Second, irrespective of any immediate payoff, you’ve earned an aide for life. Engineers are like other humans, who love being flattered with requests for advice – and are frequently marginalized due to their usual introversion, which makes the effect even more powerful. Once someone helps you with something small, she wants to help more. You can be almost assured of getting new engineering contacts any time you ask, which you can then work in the same way.
Once you’ve made enough contacts and bought enough lunches, you will definitely experience the first outcome (“Are you hiring right now?”) at least a few times. With a little patience, and sooner than you’d believe, you’ll have a hire.
Hire one superstar and grow organically
If you need one great person now, can afford to pay a lot for that person, and know you’re going to need a larger team soon, then you can adopt a long-tail strategy of organic recruiting. This can be very cost-effective in the long run if it fits your needs and timeline.
To do this, you’ll need to hire one very experienced, highly respected senior engineer with deep connections, and then let the team build itself gradually through referrals. You’ll probably have to poach this person and might pay dearly for it, but the costs are more than offset by no/fewer recruiting finder fees and a much higher hit rate on good candidates.
As mentioned, however, you probably can’t pick this “seed” engineer out of a stack of resumes. Get in touch with confidantes in your city who know the tech scene and can direct you, then do that networking thing.
Differentiate your company in meaningful ways
Go to any “cool/hip” company’s career page and you’ll likely see at least a handful of the following perks listed as incentives to sign over your life for the next few years:
- Open floor plan
- Nap rooms
- Exercise rooms
- Ping-pong and foosball tables
- Foam projectile weapons
- Free beer
Sound like college? That’s no coincidence. These perks are meant to attract young, frequently urban workers seeking to replicate the lifestyles of the hackers and brogrammers as portrayed in various media.
But they’re mostly unappealing to the best senior engineers. Working at a company 8 hours (or 10 hours, or 12 hours) per day is not made much better by the presence of a keg every Friday or the incessant clack-clack-clack of a plastic man kicking a plastic ball in the room next door.
If you want to attract and retain the best people, offer more meaningful incentives that target them. Things like regular telecommuting, paid sabbaticals (think four weeks of PTO per year, not two), and much larger ISO grants. Some of these things will cost you more, but find solace in the idea that they’ll be commonplace within a few years. Be ahead of the curve, bro.

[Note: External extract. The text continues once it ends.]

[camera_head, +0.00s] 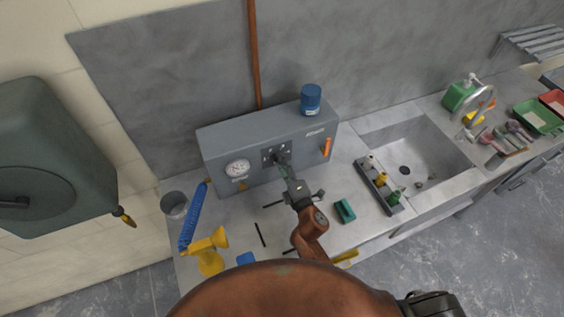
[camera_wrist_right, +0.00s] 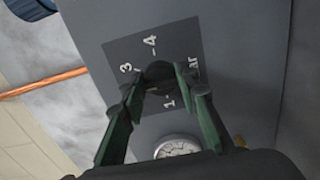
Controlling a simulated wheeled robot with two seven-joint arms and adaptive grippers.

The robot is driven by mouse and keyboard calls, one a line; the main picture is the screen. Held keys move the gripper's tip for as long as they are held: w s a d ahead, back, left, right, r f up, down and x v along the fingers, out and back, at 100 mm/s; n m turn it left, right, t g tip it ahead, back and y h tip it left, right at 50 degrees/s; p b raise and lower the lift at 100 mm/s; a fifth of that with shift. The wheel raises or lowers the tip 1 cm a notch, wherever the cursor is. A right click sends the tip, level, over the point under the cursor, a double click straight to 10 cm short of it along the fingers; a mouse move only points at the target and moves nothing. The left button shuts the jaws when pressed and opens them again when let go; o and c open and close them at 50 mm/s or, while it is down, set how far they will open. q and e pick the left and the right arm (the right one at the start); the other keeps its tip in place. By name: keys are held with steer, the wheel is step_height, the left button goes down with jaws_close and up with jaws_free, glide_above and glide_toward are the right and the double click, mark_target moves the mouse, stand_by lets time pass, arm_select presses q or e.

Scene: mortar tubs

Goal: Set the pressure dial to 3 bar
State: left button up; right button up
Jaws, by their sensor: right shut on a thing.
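The pressure dial is a dark round knob (camera_wrist_right: 158,74) on a dark square plate (camera_wrist_right: 180,45) marked 1, 3, 4 and "bar" in the right wrist view. The 2 and the knob's pointer cannot be made out. My right gripper (camera_wrist_right: 156,86) has its two green-edged fingers on either side of the knob and is shut on it. In the head view, my right gripper (camera_head: 284,163) reaches the plate on the front of the grey box (camera_head: 222,145) and hides most of the dial. My left gripper is not in view.
A round white gauge (camera_head: 237,168) is left of the dial, and an orange lever (camera_head: 326,147) is right of it. A blue can (camera_head: 311,98) stands on the box. A yellow sprayer (camera_head: 210,258), a green block (camera_head: 345,211) and a bottle rack (camera_head: 377,183) are on the counter.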

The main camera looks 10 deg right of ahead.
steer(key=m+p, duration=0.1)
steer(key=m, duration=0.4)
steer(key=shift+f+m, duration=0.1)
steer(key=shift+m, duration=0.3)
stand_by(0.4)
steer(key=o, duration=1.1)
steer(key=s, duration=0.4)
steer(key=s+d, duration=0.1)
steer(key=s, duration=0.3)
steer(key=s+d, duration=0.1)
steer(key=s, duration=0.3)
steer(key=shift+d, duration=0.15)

(Update 2015-08-25: Recently discussing this with a friend, she referred me to a blog post by Ben Dyer of Austin tech fame in which he touches on the need to differentiate beyond free beer and foosball to attract and retain engineers, among other things related to your business’s culture. Give it a read.)
Don’t hire juniors in place of seniors
The growing demand for engineers is causing a massive influx of new coders into the job market. “Code academies” and “web dev boot camps” are popping up left and right, marketing themselves as a quick way to gain entry to the lucrative salaries on offer. And universities are seeing explosions in computer science degree seekers.
There will be a glut of junior engineers on the market for the next 5 to 7 years. This will make it so, so tempting to hire a couple of juniors in place of a senior. Cheap, readily available – what’s wrong with taking just one hit?
Back away from that pipe, friend. When you hire someone with little real-world engineering experience, your expected value is directly proportional to the number of senior engineers you already have on staff to oversee the newbie. If you don’t want to destroy your team’s productivity, your ratio of seniors to juniors had had better be at least 1:1, preferably 2:1. You need to trust me on this one.
I have nothing against junior engineers. They’re pliable, energetic, and eager to please. Many have opposable thumbs. But left to their own devices, they usually don’t write great software.
Spend significantly more on each engineer
This will cost you more initially but will eventually even out, and it’s the surest path to building a great team quickly.
Essentially, the more you pay, the higher caliber of engineers you’ll attract, which leads to faster feature development and fewer bugs. This reduces your need for each incremental engineer. 1 very good person will do the work of at least 1.5 moderately good people, so the payoff point is around the time you would have needed to hire your third engineer. Imagine hiring 2 engineers at $160,000-180,000/year each versus 3 engineers at $120,000-130,000/year each.
Even if there’s not exact monetary equivalence between the two options, having better engineers will pay off in less obvious ways down the road: the fruits of well-engineered products will be borne and recruiting costs will stay low as the word spreads.
Use a development shop
Need to build a product quickly and don’t have enough people? Contract the work to someone else, perhaps simultaneous with your recruiting efforts.
If you hire a good firm, they (should) have done all of the work of finding top-notch engineers and can make building your product a turnkey affair.
But, as with all things, be very careful which firm you choose (and especially beware the offshore trap). Software agencies aren’t special repositories of engineering excellence – it’s almost always the case that these firms have the same hiring problems as every other company. In fact, their engineers are typically below average. Get to know your market, get a referral from a trusted source, and ask hard questions about how the firm has attracted and retained their own senior engineers.
On the other hand, you can try to find an independent contractor (or several), which can save you 10-30% over using a firm. But you’ll have all of the same costs and pitfalls of recruiting FTE’s. I wouldn’t recommend this option unless you know an independent contractor well or get a strong recommendation for one.